Dressed in a plaid shirt and faded, baggy jeans, Allen looks more like a Midwestern farmer than a retired financial trader. He has spent many hours opining on recruiting, and now he stands before us exhorting employers to stop advertising jobs and start issuing calls to adventure. He gives us book recommendations, encourages us to find mentors and quotes his dad: “Don’t be evil, and don’t let money go negative.”

His audience is largely made up of unemployed people, including me, who have all found our way to the first-ever Staffup Weekend. Allen’s brainchild is a two-day event meant to give applicants a chance to show off their skills in front of prospective employers. Instead of jobseekers sending in resumes and submitting to interviews, Allen thinks employers should first observe those individuals in action, actually working. But don’t show up expecting an offer. “Some people are here only to get a job,” he chides. “That’s probably the best way to be disappointed.”

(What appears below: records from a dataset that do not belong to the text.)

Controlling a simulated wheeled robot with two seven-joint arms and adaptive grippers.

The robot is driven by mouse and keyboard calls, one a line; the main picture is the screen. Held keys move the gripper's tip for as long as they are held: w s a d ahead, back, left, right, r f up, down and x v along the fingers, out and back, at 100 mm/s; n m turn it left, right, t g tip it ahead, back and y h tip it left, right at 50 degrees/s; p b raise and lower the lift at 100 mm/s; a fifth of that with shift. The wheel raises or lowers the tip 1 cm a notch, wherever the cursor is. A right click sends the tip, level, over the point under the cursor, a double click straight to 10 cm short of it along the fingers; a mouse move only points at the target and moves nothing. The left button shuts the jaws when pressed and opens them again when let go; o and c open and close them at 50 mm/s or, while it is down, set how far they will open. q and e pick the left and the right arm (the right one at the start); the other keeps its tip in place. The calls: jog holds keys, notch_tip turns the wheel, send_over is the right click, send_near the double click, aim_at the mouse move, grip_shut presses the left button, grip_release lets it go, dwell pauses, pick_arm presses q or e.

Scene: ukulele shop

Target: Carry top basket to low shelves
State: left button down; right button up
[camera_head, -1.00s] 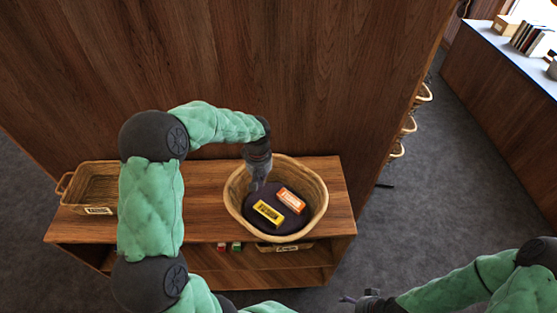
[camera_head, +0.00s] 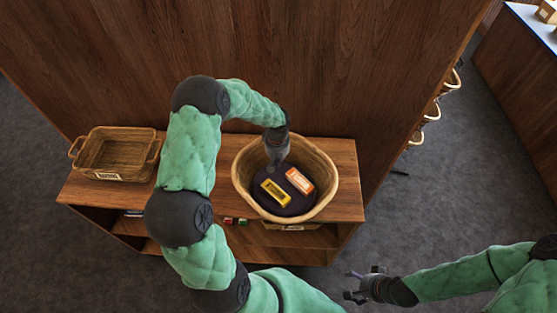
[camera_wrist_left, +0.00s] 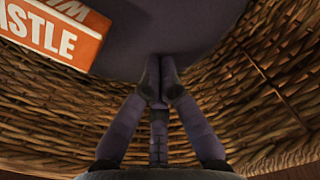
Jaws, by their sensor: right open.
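A round wicker basket (camera_head: 325,200) stands on the top of the wooden shelf unit. It has a dark bottom and holds a yellow box (camera_head: 275,193) and an orange box (camera_head: 299,180). My left gripper (camera_head: 276,160) reaches down inside its back part. In the left wrist view its fingers (camera_wrist_left: 159,78) are together over the dark bottom, with nothing seen between them, wicker wall around and the orange box (camera_wrist_left: 50,30) at upper left. A rectangular labelled basket (camera_head: 115,154) sits empty at the top's left end. My right gripper (camera_head: 356,285) is open and empty, away from the unit at lower right.
The shelf unit (camera_head: 350,180) has open low shelves (camera_head: 300,240) with small items and a labelled basket partly hidden. A tall wooden panel (camera_head: 350,60) stands behind. Grey floor (camera_head: 430,200) is clear to the right; a counter (camera_head: 515,90) stands beyond.

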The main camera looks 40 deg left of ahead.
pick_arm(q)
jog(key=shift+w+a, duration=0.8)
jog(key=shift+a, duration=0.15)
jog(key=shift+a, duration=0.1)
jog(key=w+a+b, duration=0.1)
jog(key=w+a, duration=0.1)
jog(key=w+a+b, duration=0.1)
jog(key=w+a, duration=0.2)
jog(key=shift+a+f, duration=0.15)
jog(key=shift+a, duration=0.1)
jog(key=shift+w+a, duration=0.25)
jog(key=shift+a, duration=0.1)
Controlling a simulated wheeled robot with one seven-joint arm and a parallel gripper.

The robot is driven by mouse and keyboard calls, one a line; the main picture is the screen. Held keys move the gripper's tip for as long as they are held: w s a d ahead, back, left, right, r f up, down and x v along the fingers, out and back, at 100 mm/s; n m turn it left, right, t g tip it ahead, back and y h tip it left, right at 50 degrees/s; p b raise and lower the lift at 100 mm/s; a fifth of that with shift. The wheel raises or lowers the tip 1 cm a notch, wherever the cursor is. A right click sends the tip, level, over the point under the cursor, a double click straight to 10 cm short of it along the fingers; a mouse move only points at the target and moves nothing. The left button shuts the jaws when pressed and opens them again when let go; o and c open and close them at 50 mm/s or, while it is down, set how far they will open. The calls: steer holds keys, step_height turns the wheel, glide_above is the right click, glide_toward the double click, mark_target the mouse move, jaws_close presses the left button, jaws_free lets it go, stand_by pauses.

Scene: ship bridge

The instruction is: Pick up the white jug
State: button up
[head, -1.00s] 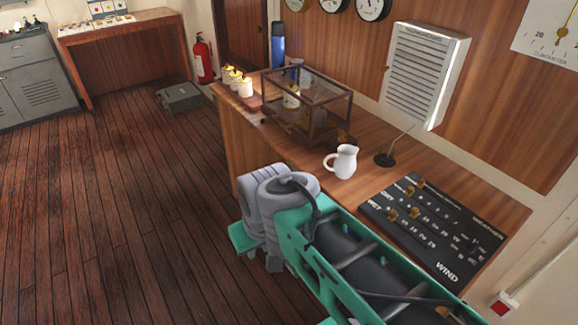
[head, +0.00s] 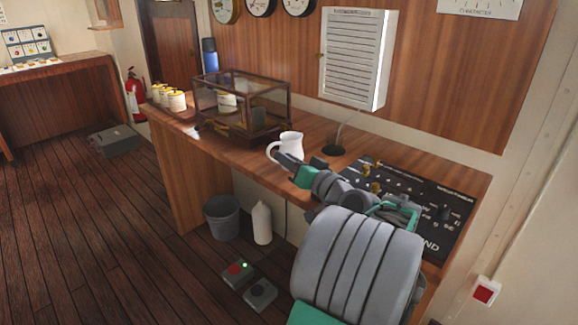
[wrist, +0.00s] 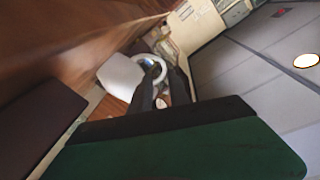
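The white jug (head: 291,143) stands upright on the wooden counter (head: 375,152), its handle toward the left in the head view. My gripper (head: 303,161) is just in front of the jug at its lower part, its dark fingers apart. One finger overlaps the jug's lower edge in the picture. In the wrist view the jug (wrist: 120,76) lies ahead, its round handle near the tips of my two dark fingers (wrist: 165,78). A gap shows between the fingers, with no jug part clearly between them. I cannot tell whether they touch the jug.
A glass case (head: 243,104) stands left of the jug, with white canisters (head: 177,101) beyond. A dark lettered board (head: 440,205) lies farther right. A bucket (head: 222,218) and white bottle (head: 262,222) stand below the counter.

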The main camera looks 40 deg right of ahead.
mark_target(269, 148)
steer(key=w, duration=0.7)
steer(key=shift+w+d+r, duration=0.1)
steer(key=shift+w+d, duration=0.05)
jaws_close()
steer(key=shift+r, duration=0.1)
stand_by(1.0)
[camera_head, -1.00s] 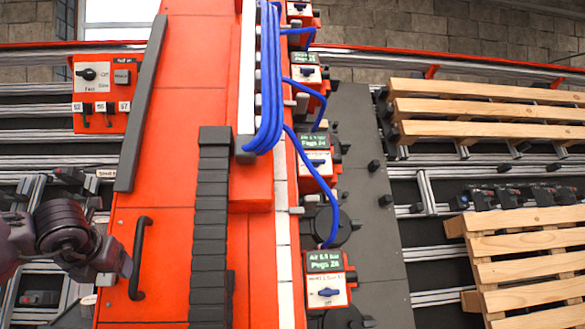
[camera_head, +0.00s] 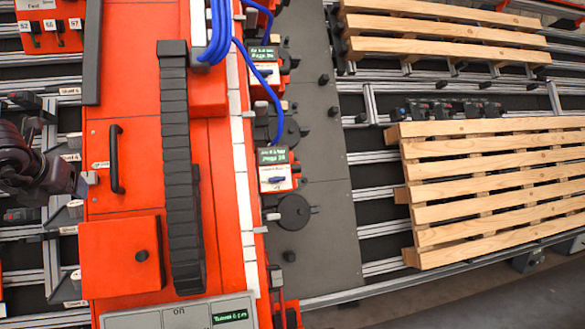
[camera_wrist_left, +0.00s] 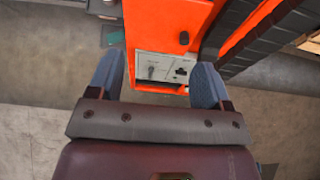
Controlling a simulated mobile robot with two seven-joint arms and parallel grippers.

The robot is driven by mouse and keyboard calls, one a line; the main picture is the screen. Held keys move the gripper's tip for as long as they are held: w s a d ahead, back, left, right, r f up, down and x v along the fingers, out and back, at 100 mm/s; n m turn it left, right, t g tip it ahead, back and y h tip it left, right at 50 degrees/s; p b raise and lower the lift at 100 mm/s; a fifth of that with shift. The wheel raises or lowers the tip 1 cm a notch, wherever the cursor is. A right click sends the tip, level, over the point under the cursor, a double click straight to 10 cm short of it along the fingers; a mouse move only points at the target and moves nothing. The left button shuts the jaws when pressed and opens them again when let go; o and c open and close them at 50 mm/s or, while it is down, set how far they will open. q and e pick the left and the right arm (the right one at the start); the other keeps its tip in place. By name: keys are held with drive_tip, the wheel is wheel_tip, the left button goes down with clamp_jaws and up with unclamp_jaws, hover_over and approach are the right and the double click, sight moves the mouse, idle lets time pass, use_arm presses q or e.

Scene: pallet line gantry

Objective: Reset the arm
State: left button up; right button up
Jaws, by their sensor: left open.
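My left arm comes in at the left edge of the head view. Its gripper (camera_head: 84,182) is beside the orange machine's left edge, left of a black handle (camera_head: 117,160); a gap to the handle shows in the picture. In the left wrist view the two blue-grey fingers (camera_wrist_left: 158,82) stand wide apart with nothing between them. Beyond them are the orange cabinet (camera_wrist_left: 175,30) and a grey panel (camera_wrist_left: 160,70) on it. My right gripper shows in neither view.
The orange machine (camera_head: 130,205) has a black cable chain (camera_head: 178,150) and blue hoses (camera_head: 218,30). Red valve boxes (camera_head: 275,170) line its right side. Wooden pallets (camera_head: 490,190) lie on the rails at right. Grey floor (camera_wrist_left: 50,120) is clear in the wrist view.

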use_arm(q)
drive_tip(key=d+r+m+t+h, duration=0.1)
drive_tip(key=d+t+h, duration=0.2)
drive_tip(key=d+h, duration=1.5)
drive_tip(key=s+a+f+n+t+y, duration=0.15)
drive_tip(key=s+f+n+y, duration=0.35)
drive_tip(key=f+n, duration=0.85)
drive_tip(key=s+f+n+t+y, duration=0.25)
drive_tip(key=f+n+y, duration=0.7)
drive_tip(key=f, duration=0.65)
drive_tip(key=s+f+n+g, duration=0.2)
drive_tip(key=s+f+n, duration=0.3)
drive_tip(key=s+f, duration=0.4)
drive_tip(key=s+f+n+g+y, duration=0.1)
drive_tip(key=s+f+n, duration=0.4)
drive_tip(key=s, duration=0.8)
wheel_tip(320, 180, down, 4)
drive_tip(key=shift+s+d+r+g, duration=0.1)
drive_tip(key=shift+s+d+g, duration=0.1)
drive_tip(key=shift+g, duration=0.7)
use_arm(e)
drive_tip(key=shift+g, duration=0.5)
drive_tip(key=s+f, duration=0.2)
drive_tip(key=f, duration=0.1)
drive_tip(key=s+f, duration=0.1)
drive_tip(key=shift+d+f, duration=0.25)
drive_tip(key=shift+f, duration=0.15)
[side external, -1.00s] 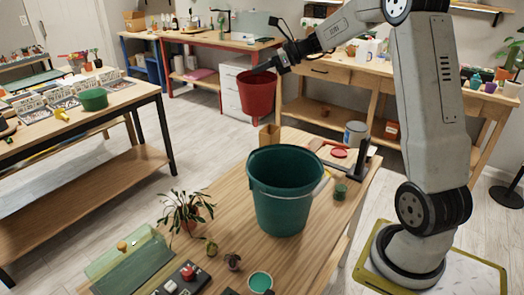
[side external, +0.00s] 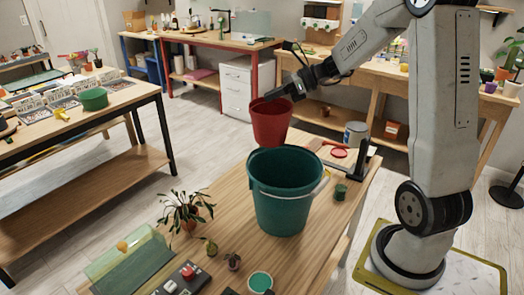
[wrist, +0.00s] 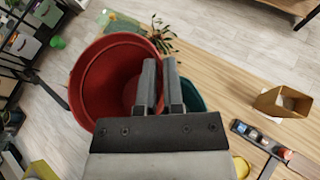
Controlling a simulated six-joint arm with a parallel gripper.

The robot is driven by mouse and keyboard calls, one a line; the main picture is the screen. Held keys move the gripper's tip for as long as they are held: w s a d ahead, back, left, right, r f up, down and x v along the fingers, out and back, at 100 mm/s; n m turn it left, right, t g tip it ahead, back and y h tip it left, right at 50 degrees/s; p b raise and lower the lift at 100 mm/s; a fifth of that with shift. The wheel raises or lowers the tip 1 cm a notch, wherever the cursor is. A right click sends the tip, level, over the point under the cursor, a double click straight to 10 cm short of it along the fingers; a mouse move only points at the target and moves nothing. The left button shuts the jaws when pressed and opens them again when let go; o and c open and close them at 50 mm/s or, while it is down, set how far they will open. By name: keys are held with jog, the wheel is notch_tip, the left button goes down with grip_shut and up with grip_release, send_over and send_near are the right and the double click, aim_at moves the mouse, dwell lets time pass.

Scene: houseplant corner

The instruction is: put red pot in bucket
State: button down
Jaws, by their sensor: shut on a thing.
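The red pot (side external: 271,126) hangs from my gripper (side external: 268,98) in the side external view, just above and behind the bucket's back rim. My gripper is shut on the pot's rim. The dark green bucket (side external: 283,200) stands upright and open on the wooden table, with a pale handle across its front. In the wrist view the red pot (wrist: 108,80) is seen from above, left of the fingers (wrist: 158,88), and looks empty. The pot and fingers hide most of the bucket (wrist: 192,95) there.
A potted plant (side external: 187,212), small seedlings and a green-lidded clear box (side external: 130,262) stand at the table's front left. A paint can (side external: 354,135) and a small green pot (side external: 340,192) are right of the bucket. A wooden box (wrist: 283,102) shows in the wrist view.

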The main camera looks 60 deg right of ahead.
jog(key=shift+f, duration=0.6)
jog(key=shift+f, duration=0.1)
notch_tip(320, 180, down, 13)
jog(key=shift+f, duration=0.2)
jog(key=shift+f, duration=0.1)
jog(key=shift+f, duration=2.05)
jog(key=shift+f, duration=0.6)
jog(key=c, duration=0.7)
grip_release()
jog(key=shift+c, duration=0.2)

We start by pitching projects for us to work on in groups. I have an idea for a Web-based amends tracker. Basically it’s a way to list people you may have wronged and the way in which you might make things right. This project requires several skills I don’t have, which worries me a little. My idea gets approved, along with three others, and I go stand in my team’s designated work area to begin the unsettling process of waiting to see if anyone will join me.

I’m not only here to try to get a job, but also to see if watching people work—before they are hired—is better than the traditional process for employers to find talent and for people like me to get work. I hope it is; plenty of studies have shown that sorting through resumes and doing interviews is a deeply flawed way to hire. In 2012, for example, consulting firm Leadership IQ announced it had tracked 20,000 new hires over time and discovered that 46% of them had failed within 18 months. In other words, most recruiting practices are about as effective as a coin toss. Would a hackathon for hiring improve the odds?

Not long after I go to my work area, an enthusiastic woman I’ll call Ms. Red Dress shows up, followed by Mr. Programmer. I relax. Having a solid coder is key to turning our project into something more tangible than a white board covered in magic marker. The three of us sit down and I begin describing my idea in more detail. Soon a woman I’ll call Ms. UX arrives. She says that the other teams have all the user experience and project management skills they need. Can we use her talents? Can we ever!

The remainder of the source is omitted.